Sepak bola tidak lagi bebas nilai. Di belakang setiap pertandingan sepak bola sudah melekat segala urusan sosial. Ini berlaku di seluruh dunia, terutama di negara-negara yang penggemar sepak bolanya berjibun seperti Inggris dan Indonesia.
Potret sosial masyarakat menjadi bagian yang tak terpisahkan dari sepak bola. Para penonton, sadar atau tidak sadar , membawa urusan sosial dalam diri mereka ke dalam setiap pertandingan. Ketika kesebalasannya menang , segala problem sosial yang sulit pun dapat terlepas dengan cair dan positif. Rasanya diri menjadi merdeka seutuhnya. Solidaritas bersama menjadi lebih kental. Jalinan sosial pun bagaimana pun rumitnya dapat terjalin dengan apik dan membawa nafas kebahagiaan bersama.
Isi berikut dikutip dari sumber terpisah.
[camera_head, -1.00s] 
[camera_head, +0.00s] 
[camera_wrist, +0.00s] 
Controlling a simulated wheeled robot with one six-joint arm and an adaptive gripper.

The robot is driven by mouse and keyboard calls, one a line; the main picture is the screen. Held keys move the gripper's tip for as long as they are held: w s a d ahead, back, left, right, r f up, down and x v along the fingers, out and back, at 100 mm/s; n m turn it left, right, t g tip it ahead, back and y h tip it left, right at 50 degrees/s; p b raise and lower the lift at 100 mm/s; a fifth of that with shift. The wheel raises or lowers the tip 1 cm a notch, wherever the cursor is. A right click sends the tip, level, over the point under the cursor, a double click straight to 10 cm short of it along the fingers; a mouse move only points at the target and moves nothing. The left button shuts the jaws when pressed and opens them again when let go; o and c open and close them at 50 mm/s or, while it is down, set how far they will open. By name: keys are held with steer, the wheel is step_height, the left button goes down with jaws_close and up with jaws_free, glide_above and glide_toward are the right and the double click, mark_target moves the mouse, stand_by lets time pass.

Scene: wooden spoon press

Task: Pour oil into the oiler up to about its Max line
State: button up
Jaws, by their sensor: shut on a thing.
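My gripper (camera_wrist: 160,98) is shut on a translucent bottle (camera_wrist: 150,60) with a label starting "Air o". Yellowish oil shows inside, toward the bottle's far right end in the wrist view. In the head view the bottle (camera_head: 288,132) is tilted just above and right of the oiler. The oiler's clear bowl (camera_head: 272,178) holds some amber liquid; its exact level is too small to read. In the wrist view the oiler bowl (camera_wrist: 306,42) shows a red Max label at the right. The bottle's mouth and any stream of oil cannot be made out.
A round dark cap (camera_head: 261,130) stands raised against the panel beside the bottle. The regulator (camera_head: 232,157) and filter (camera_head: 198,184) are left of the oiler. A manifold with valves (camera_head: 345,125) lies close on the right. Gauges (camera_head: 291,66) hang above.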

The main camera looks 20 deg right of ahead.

Sebaliknya jika dalam kehidupan sehari-hari lingkungan sosial para penonton memang sedang banyak masalah, dan kemudian kesebelasan pujaannya keok, apalagi di kandang dan dihadapan mata sendiri, maka bom sosial itu tanpa terduga dapat “meledak” berwujud kekerasan, antipati dan irasional. Kemungkinan itu pula yang yang menjadi salah satu penyebab mengapa Aremania yang tertib, damai, sportif dan simpatik, tiba-tiba berubah drastis menjadi suporter yang murka, berang dan berangasan.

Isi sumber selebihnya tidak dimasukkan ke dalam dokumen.